February 2022 Volume 4, Issue 10

Issue Table of Contents

Faculty Feature: What did you call me?

Michael Selover
Michael Selover

By Michael Selover

For most of us, living in the Sauk Valley Community College district means we live somewhere that we would consider rural. But when you identify a place as rural, what exactly are you saying? For many, rurality is about the look and feel of a place. It’s an agrarian or pastoral scene that might feature farms and barns or a few houses dotting the side of a winding road. For others, rurality is a lack of human involvement, so places like wilderness areas and parkland are rural. Still another group may call a place rural if it’s too far from certain services like public transportation or shopping. 

Since these people may not all agree, it becomes important to ask who gets to decide what really is rural and what is not. As it turns out, there are about as many definitions of what makes a place rural as there are dots on the map. These definitions are written by government agencies and other organizations who have a need to separate people and places into groups, most often to determine eligibility for a program. The federal government has at least 23 current definitions of what it means to be rural, and states have anywhere from one to 46! Nationally, there are at least 140 definitions in operation overall. 

Some of these are simple definitions, such as the United States Census Bureau which says that rural is anything outside an urbanized area or urban cluster. But then consider a definition from a United States Department of Agriculture loan program that says that rural is, “any open country, or any place, town, village, or city which is not part of or associated with an urban area and which has a population not in excess of 2,500 inhabitants, except places with populations up to 10,000 if they are of rural character, and areas with up to 20,000 people if they are rural in character and have “a serious lack of mortgage credit for lower and moderate-income families.”

Can you imagine trying to explain that definition to your friends? As you could envision, with so many different definitions existing there is bound to be disagreement, and that includes right here in the Sauk Valley. Take the city of Sterling as an example. As an urban cluster, the Census Bureau says it’s not rural, but the first house outside the city limits is. What about a town like Deer Grove or Coleta? Rural by most definitions, certainly, but according to a definition from the Congressional Office of Management and Budget, Whiteside County has enough people to be considered urban. That means for policy purposes that every small town, every farm, no matter how remote, is every bit as urban as downtown Chicago. 
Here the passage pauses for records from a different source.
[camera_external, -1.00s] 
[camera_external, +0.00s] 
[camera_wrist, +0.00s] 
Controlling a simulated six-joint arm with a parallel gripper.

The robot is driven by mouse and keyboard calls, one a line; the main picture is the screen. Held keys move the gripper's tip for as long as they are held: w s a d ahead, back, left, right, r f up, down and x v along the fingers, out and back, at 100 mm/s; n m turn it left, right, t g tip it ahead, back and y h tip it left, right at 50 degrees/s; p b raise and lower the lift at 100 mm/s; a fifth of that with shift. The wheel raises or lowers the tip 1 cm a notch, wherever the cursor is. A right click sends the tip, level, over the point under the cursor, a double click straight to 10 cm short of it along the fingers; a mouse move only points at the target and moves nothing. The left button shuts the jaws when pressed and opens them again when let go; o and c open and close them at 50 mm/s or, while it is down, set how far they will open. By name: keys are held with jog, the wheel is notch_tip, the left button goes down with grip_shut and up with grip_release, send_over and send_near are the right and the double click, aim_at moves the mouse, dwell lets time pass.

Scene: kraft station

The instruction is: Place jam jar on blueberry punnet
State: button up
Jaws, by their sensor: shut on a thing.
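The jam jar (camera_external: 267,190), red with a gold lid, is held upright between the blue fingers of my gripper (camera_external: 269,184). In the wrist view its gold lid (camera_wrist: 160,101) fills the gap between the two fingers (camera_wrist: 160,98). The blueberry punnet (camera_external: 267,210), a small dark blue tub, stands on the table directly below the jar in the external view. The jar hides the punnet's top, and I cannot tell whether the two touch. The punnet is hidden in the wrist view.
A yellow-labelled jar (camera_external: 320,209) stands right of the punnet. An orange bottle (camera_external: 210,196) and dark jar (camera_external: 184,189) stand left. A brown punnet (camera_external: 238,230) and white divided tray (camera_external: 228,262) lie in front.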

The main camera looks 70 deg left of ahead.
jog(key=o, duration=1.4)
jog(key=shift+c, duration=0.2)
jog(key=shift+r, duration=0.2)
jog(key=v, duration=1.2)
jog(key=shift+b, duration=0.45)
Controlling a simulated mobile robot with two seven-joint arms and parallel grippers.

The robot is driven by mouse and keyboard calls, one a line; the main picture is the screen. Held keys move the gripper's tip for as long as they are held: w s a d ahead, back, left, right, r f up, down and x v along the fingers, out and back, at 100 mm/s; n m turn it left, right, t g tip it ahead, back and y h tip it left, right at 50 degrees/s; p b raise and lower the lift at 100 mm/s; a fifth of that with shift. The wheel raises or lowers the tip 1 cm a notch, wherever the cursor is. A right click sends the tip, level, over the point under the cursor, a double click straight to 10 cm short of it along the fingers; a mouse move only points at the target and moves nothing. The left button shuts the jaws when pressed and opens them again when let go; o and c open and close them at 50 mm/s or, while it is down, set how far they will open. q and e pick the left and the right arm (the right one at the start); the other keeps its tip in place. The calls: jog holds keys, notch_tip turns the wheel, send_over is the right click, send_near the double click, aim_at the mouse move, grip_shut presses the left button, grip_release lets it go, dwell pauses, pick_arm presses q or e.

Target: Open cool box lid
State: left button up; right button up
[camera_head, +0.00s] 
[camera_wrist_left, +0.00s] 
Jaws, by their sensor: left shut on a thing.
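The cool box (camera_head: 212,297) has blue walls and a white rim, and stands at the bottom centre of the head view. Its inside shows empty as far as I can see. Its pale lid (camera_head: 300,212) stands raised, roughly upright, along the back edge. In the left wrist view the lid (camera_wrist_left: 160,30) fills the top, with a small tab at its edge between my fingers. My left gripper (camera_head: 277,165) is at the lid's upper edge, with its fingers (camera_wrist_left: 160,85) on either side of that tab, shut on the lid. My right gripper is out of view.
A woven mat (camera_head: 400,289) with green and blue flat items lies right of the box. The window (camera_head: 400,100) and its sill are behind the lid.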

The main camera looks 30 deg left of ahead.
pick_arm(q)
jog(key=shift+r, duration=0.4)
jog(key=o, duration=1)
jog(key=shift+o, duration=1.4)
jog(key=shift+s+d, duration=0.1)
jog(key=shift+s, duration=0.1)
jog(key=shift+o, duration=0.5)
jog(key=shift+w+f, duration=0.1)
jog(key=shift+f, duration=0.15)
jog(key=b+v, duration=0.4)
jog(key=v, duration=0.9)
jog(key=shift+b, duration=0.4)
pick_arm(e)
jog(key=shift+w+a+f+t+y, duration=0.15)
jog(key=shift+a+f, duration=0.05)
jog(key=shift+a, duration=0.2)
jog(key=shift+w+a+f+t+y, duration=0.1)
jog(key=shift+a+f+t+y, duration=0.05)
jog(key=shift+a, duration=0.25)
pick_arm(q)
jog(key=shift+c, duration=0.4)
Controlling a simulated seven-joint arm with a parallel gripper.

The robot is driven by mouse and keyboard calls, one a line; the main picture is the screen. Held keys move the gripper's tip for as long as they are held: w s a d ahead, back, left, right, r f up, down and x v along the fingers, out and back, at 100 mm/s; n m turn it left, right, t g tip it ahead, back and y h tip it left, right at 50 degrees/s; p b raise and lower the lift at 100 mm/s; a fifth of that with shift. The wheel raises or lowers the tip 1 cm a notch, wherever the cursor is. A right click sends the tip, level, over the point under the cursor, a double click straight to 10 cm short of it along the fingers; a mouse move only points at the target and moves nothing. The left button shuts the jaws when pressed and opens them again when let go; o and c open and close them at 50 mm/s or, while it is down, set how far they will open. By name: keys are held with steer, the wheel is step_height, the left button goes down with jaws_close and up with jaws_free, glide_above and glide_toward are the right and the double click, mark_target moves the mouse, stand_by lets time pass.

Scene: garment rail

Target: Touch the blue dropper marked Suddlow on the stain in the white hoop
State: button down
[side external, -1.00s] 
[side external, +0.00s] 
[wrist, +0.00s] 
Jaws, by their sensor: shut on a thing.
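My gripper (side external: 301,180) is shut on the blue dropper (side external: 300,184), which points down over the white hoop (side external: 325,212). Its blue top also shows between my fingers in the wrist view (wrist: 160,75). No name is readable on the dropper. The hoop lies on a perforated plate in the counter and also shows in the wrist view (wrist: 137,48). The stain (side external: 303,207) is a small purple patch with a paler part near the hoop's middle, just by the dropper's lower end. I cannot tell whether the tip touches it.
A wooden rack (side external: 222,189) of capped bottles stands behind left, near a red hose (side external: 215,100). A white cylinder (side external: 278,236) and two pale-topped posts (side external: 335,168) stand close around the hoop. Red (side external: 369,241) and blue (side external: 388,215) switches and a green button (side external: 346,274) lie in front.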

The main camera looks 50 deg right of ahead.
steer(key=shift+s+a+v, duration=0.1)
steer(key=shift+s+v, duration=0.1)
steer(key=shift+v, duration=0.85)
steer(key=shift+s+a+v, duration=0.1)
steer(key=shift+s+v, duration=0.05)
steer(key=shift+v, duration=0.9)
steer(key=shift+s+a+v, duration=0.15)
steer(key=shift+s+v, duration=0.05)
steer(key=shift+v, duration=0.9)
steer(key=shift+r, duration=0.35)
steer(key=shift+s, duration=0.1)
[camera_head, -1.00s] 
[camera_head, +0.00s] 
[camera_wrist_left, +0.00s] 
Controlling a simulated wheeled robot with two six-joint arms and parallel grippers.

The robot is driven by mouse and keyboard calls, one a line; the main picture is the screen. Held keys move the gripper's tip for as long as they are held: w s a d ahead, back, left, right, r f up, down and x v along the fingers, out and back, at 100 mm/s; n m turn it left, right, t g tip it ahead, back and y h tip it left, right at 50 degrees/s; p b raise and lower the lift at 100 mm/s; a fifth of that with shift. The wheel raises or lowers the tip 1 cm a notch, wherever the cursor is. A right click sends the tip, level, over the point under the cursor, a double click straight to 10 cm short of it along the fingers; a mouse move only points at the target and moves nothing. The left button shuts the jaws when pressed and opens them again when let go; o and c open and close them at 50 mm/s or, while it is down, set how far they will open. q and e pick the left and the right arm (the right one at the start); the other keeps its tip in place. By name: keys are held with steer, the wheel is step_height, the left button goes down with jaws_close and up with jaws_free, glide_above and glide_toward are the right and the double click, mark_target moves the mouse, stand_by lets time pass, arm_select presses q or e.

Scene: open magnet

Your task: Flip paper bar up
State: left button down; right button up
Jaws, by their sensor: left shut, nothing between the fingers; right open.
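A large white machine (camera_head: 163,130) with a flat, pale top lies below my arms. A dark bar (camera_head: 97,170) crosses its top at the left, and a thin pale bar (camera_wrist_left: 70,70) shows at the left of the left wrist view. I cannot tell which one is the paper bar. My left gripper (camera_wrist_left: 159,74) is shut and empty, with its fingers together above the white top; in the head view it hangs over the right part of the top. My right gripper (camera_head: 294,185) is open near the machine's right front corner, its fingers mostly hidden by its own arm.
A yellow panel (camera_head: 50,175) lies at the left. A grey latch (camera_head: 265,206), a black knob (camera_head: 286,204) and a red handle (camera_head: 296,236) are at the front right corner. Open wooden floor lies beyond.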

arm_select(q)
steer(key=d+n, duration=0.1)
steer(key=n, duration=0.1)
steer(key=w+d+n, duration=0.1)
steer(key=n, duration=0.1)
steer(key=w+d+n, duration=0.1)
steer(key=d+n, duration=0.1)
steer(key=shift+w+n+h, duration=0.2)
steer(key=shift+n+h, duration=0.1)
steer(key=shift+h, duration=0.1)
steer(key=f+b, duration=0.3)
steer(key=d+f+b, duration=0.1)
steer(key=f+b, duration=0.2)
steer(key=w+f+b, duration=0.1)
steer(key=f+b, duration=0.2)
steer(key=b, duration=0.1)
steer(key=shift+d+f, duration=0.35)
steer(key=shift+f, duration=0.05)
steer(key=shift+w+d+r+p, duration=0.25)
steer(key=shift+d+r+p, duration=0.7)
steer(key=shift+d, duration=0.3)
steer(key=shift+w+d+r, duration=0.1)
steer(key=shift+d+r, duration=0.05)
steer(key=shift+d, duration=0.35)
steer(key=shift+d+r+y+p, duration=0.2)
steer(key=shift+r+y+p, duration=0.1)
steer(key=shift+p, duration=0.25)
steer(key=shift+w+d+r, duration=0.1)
I wear a few different hats here at Sauk Valley Community College, and, luckily for me, most of them focus on teaching and learning. Depending on the season, you may catch me out in the field working with the college’s farm equipment, in the gym flying a drone, or in the cafeteria testing the water in our hydroponic towers. But one of my favorite things to do when I’m not teaching is performing research about interdisciplinary issues that affect how we access services like education. Through this work, I can help highlight what’s going on in the everyday lives of the students I teach, their families, and the communities that serve them. 

In this case, the issue is that words have meaning. And sometimes that meaning isn’t exactly what you’d expect it to be.